U.S. Representative Rosa DeLauro, “a cheerleader and part prognosticator” on the left, according to CTMirror, sounded the alarm:  “This [yet another Trump appointment to the Supreme Court] has to be raised to a decibel level that is deafening around the country. We thought that they could never take it away but it gives you some sense of how fragile democracy is … we are fighting for the soul of this country and for democracy in the next several months.” DeLauro was alluding to the likelihood that a Supreme Court with Trump’s nominees might result in the repeal of Roe v Wade.

Some legal scholars argue that the intellectual path to Roe v Wade was tortuous. Deriving a constitutional  right to abortion from a 14th amendment fashioned in the post-Civil War Period to prevent states from depriving newly liberated slaves of “ life, liberty, or property, without due process of law” struck some constitutionalists as a form of juridical necromancy on a par with deducing Shakespeare from lamb chops.

Others thought the court’s insistence that the fetus should be shorn of all human rights until courts and legislatures thought it politically convenient to assert such rights was too clever by half. However, a majority of the voting public would agree that the defective means used by the high court to arrive at its decision should not invalidate the end point. Abortion, if not late term abortion, has now become, as the lawyers say “settled law.” The possibility of a repeal of Roe v Wade is highly unlikely. However, the remote possibility is used by demagogues as a sump pump to push campaign money into the war chests of DeLauro and other Democrat members of Connecticut’s U. S. Congressional Delegation.

Connecticut’s U.S. Senators, Dick Blumenthal and Chris Murphy, have announced their opposition to any Trump nominee to the high court. Blumenthal, not up for re-election in November, would be happy if Trump should reseat Kennedy following his retirement – not likely. Both intend to use the remote possibility that Roe v Wade will be repealed only to generate funds for the cause.

“As a candidate,” Murphy said, “I will be raising money. I will be organizing volunteers around one of the most important jobs of a United States senator, which is to make sure that the Supreme Court reflects the values of the country.” Murphy has $8 million tucked away in his campaign kitty, but more of a good thing is a better thing. His Republican opponents collectively are unlikely to pass the million dollar mark – advantage Murphy.

Unlike DeLauro and Murphy, Blumenthal will not be campaigning for re-election this year. But is it never too soon for entrenched incumbents to begin amassing campaign war chests. “As a non-candidate,” Blumenthal said, “I’m going to be using this issue to sound the alarm, as a call for action, a five-alarm fire, a break-the-glass moment. This kind of moment is going to be front-and-center in this election for sure.”

If Blumenthal ever does lose his seat in the Congress – a possibility as unlikely as the repeal of Roe v Wade – he easily could assume the position now occupied by Cecile Richards. Born (she was lucky) July 15, 1957, Richards has served as president of the Planned Parenthood Federation of America and president of the Planned Parenthood Action Fund since 2006.
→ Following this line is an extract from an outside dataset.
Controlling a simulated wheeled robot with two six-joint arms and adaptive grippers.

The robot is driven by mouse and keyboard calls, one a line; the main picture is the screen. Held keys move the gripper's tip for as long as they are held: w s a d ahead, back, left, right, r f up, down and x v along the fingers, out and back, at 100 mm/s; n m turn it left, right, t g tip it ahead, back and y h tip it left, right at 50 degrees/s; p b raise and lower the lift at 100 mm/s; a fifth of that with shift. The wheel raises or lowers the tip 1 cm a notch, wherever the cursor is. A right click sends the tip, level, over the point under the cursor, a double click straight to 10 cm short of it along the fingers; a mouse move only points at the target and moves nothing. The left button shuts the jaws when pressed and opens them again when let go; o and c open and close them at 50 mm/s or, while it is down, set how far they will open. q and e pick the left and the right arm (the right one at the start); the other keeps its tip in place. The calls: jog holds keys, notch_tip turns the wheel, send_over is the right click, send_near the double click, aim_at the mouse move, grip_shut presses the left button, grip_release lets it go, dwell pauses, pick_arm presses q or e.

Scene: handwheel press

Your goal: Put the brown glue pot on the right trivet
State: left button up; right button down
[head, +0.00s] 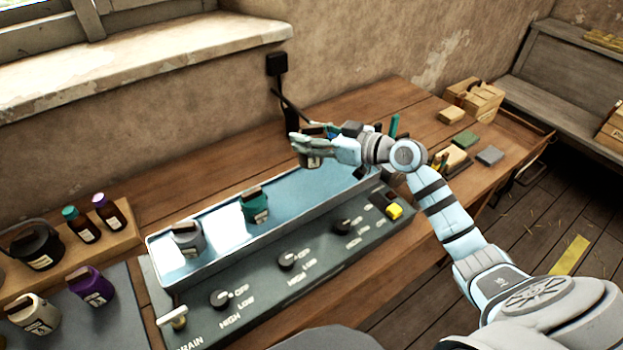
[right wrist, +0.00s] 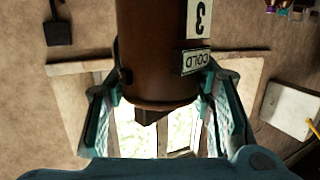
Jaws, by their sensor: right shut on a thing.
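My right gripper (head: 301,150) is raised over the far right end of the long metal bath (head: 215,228). It is shut on the brown pot (right wrist: 158,50), which fills the middle of the right wrist view between both fingers. The pot bears a white "3" label and a "COLD" tag, both upside down there. In the head view only a small dark labelled part of the pot (head: 313,162) shows under the fingers. I cannot make out the right trivet; the bath's right end is partly hidden by my arm. My left gripper is not in view.
A grey pot (head: 187,240) and a teal pot (head: 255,206) stand in the bath. A control panel (head: 262,283) with knobs runs along its front. White (head: 33,314) and purple (head: 92,286) pots stand at the left. Wooden boxes and blocks lie at the back right.

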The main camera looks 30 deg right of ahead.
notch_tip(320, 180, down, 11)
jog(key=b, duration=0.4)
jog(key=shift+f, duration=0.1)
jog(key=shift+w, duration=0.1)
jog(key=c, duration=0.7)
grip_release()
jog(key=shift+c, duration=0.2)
Blumenthal, whom some have characterized as “the senator from Planned Parenthood," has sternly opposed all reasonable attempts to impose restrictions on abortions – incredibly on moral grounds. A bill “requiring parental notification prior to a minor obtaining an abortion, unless the minor gives notice that she fears for her safety, in which case the matter shall be referred to the courts” – Raised Bill 324 -- was introduced by State Senator Len Suzio during the 2017 session. Blumenthal’s assent to the measure was notably lacking. And we know why.
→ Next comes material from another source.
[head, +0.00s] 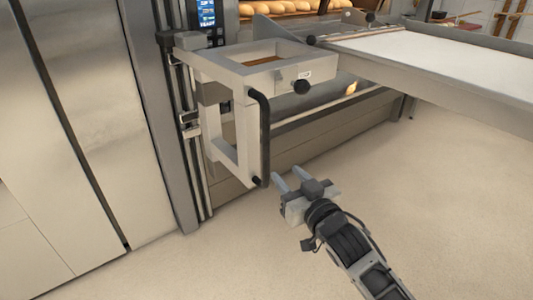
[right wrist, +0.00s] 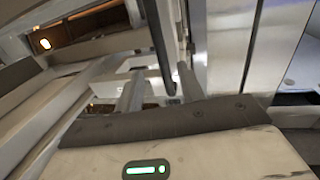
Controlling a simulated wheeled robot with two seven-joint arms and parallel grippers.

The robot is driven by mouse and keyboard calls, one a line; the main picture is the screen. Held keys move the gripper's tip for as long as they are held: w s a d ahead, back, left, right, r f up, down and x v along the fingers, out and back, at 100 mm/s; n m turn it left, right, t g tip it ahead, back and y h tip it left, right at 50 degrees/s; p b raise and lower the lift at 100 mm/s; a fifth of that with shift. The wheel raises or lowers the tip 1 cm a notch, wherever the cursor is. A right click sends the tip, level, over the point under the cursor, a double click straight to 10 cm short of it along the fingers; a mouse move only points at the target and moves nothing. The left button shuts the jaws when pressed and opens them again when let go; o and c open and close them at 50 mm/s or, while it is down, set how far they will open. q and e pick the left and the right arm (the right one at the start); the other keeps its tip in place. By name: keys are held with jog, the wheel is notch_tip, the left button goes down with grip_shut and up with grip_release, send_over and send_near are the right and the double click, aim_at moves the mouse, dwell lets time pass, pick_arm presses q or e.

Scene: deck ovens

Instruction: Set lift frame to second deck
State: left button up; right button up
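The lift frame (head: 228,75) is a pale grey metal bracket on a vertical rail in the head view. My right gripper (head: 287,171) is open and empty, just right of the handle's lower end. In the right wrist view the handle (right wrist: 160,45) appears between the two spread fingers of the gripper (right wrist: 158,88). I cannot tell whether it lies between them in depth. Its lower end is partly hidden there. My left gripper is not in view.
A loading table with a white top (head: 420,52) extends to the right of the frame. Behind stands the oven with loaves (head: 290,7) in an upper deck and a lit control display (head: 206,13). Steel panels (head: 90,120) stand left. The floor (head: 190,265) in front is clear.

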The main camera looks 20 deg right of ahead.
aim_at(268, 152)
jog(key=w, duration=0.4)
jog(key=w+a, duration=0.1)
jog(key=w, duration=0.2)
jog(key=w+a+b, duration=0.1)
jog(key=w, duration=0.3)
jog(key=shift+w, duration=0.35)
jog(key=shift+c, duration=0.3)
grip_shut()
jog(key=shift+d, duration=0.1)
Two thirds of Americans – 60 percent of women – believe late term abortion should generally be illegal, and 80 percent oppose abortions in the third trimester, a point at which the developing child can live outside the womb and late gestation increases risks of complications. In 2016, Blumenthal proposed a piece of legislation, S 1696, that effectively wiped out in a single stroke carefully calibrated state laws, including  regulations on abortion after viability, and bans on the use of abortion as a method of sex selection.
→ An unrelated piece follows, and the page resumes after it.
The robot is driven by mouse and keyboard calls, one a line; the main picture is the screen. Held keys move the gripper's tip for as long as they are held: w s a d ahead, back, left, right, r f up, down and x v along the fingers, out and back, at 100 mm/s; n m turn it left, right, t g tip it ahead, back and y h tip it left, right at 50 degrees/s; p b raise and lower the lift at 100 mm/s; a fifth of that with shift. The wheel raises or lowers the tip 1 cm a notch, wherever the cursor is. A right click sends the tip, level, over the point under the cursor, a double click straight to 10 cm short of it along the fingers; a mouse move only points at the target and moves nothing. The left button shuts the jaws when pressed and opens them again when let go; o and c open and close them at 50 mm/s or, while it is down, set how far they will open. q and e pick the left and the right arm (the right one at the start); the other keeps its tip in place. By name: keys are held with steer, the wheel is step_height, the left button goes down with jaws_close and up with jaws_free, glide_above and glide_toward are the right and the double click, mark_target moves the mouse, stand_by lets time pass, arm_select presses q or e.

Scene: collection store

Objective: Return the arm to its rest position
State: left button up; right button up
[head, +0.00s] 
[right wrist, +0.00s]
Bills such as those introduced by Suzio are popular with parents whose best interests are not represented by the senator from Planned Parenthood. But Blumenthal has the advantage of both a massive campaign kitty and an uncritical media. Connecticut’s regulator-in-chief when he was the state’s Attorney General for 20 years, now the senator from Planned Parenthood, can well afford to play the yo-yo to abortion facilitators and claim, implausibly, that any attempt to regulate an industry that aborts late term fetuses and sells their body parts is morally indefensible.